Si résurrection il y a, elle ne s'inscrit pas dans un registre théologique et ne promet évidemment pas le retour à la vie des cadavres. « L'image viendra au temps de la résurrection » engage seulement (mais c'est déjà beaucoup) le sujet éthique de la relève poétique et politique de l'archive des corps martyrisés par les formes historiques de l'oppression. Et Histoire(s) du cinéma ainsi que la constellation de longs métrages ou de films-essais réalisés pendant et après consacreraient par le montage cette puissance de relève de, dans et par l'image.

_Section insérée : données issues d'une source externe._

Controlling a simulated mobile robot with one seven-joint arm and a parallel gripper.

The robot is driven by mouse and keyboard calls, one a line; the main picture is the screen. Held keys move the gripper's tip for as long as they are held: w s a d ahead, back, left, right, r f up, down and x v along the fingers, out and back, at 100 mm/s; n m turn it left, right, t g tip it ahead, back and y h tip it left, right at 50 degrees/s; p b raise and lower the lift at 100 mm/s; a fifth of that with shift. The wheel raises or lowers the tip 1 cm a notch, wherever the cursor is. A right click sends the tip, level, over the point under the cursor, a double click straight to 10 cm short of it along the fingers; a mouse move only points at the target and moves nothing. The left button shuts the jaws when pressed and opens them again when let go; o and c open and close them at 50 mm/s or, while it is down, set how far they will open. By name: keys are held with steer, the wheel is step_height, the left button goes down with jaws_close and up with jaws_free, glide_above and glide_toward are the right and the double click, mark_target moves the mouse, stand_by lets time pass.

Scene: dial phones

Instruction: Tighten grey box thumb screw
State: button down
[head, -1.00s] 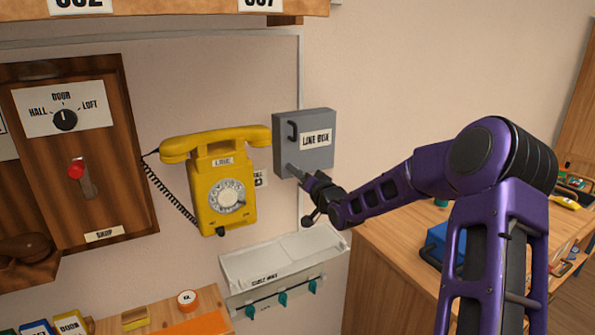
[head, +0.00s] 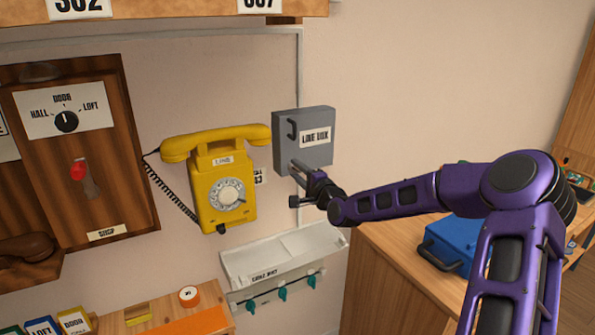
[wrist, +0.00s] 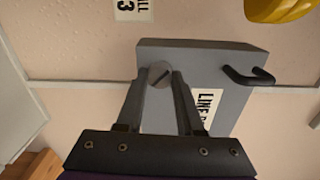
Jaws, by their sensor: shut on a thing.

Et, sauvant de l'oubli ou de l'indignité l'image des victimes passées, l'image se sauve elle-même en sauvant l'image même du cinéma pour lequel alors, malgré sa mort supposée il y trente ans par celui-là même qui aujourd'hui s'est engagé à en ressusciter l'esprit, un avenir reste encore possible.

 

 

Si, comme le disait Hegel, l'oiseau de Minerve s'envole toujours au crépuscule, l'image viendrait alors après la nuit de l'histoire accomplie, avec l'aurore de la relève poétique de l'archive saturée des cadavres des vaincus et des opprimés oubliés dans les horribles fondations refoulées de l'histoire des vainqueurs.